J.W. Cole, which has about 300 independent-contractor representatives, will add 100 from FAA.
Terms weren't disclosed, but no outside investors played a role, said John Carlson, founding principal at J.W. Cole.
The acquisition must be approved by the Financial Industry Regulatory Authority Inc.
The combined firms will operate under the J.W. Cole name, with dual headquarters.
The merger will increase scale and create a national footprint while maintaining a more family-style business than the national broker-dealers, principals at the firms said.
About two-thirds of the brokers affiliated with J.W. Cole are east of the Mississippi, and about 90% of FAA's reps are west of that divide.
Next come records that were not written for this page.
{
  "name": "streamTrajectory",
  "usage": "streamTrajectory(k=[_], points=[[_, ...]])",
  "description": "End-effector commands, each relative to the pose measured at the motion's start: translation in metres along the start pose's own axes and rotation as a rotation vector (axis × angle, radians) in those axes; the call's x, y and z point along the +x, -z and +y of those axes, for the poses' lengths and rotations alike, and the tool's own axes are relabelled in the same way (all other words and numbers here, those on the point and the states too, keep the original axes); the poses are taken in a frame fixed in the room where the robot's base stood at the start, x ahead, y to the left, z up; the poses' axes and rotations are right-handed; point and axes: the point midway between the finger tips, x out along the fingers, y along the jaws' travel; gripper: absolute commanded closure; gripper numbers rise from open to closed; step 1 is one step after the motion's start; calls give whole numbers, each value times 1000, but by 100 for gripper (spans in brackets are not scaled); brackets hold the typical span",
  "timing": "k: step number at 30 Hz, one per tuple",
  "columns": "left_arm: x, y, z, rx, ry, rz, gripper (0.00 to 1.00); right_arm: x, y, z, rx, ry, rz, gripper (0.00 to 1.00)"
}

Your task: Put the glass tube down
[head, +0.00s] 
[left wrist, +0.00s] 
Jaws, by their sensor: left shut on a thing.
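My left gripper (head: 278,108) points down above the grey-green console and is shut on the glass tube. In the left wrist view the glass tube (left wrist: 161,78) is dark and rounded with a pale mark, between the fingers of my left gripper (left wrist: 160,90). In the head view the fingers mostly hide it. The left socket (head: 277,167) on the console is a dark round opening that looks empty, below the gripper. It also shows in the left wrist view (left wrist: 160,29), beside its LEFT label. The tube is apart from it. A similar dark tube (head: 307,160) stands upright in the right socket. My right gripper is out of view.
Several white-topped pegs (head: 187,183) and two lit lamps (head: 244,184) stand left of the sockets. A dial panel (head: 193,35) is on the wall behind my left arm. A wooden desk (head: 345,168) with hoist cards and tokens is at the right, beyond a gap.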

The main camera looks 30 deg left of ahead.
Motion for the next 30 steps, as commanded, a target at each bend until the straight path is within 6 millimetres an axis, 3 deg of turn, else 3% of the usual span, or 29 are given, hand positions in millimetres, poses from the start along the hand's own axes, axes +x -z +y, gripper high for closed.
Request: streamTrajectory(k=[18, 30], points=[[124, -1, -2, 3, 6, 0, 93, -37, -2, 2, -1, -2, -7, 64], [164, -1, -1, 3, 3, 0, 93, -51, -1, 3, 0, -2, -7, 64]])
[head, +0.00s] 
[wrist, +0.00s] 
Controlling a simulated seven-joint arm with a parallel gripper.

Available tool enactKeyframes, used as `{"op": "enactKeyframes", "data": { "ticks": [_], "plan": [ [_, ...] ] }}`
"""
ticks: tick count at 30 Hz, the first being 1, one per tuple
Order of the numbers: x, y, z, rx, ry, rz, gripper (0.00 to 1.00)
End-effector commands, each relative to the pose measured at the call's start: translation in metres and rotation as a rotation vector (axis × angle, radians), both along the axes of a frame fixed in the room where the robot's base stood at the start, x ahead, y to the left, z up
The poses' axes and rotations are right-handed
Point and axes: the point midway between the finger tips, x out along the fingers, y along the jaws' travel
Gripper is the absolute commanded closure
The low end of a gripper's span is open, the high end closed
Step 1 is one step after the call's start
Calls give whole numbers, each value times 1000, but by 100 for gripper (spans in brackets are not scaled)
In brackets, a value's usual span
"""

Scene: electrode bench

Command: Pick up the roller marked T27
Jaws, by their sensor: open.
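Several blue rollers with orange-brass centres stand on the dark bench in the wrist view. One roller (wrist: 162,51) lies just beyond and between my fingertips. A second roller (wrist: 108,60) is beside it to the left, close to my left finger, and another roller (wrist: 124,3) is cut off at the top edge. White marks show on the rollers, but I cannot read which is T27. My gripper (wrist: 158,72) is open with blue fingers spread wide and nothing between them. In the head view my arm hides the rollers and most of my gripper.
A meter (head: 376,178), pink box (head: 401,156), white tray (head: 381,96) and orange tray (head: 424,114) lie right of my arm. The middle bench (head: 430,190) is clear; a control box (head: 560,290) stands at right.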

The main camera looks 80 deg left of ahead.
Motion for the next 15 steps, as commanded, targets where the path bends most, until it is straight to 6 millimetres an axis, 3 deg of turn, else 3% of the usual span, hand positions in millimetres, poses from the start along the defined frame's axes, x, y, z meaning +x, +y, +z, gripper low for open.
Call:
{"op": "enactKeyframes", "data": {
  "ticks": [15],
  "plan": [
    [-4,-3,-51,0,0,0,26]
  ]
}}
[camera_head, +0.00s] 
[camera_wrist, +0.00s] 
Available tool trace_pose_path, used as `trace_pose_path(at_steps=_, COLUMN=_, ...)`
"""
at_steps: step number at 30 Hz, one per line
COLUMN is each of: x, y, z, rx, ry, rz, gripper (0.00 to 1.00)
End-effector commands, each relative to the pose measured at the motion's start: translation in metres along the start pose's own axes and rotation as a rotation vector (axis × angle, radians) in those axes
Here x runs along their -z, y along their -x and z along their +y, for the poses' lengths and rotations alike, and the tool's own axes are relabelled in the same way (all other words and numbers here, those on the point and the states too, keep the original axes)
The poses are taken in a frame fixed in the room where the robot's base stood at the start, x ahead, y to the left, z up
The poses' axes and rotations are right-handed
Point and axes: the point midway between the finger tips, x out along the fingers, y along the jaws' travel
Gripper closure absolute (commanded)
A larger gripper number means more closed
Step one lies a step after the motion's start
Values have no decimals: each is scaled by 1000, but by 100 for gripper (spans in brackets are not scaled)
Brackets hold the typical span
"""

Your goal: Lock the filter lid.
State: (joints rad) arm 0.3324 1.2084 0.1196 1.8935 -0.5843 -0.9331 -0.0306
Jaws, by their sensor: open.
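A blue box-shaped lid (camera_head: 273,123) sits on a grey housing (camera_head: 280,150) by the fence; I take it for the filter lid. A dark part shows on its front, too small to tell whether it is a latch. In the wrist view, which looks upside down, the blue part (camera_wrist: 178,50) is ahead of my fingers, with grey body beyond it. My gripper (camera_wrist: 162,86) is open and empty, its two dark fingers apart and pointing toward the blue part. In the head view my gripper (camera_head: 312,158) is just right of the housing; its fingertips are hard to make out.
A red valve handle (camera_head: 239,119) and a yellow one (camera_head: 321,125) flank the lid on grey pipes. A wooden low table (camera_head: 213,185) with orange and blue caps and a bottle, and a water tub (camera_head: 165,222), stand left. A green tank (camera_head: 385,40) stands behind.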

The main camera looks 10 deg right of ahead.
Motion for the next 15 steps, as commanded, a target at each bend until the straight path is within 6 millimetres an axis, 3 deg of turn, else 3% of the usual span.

Key to the deal was the good cultural fit, said FAA chief executive Jodi Johnston.
“As we started to get to know each other, through networking and through our [joint clearing firm] National Financial [Services LLC], we heard a lot about each other, compared notes, became friends and found [we were] so similar” in attracting advisers who want a smaller, independent operation, she said.
“Many are tired of the really big corporate B-Ds,” Ms. Johnston said.
Smaller firms with a national reach are “what's missing in the industry,” Mr. Carlson said. “The only press you get about small firms is [when they are] going out of business,” he added.
“Private-equity and venture capital [ownership] just doesn't cut it,” Mr. Carlson said.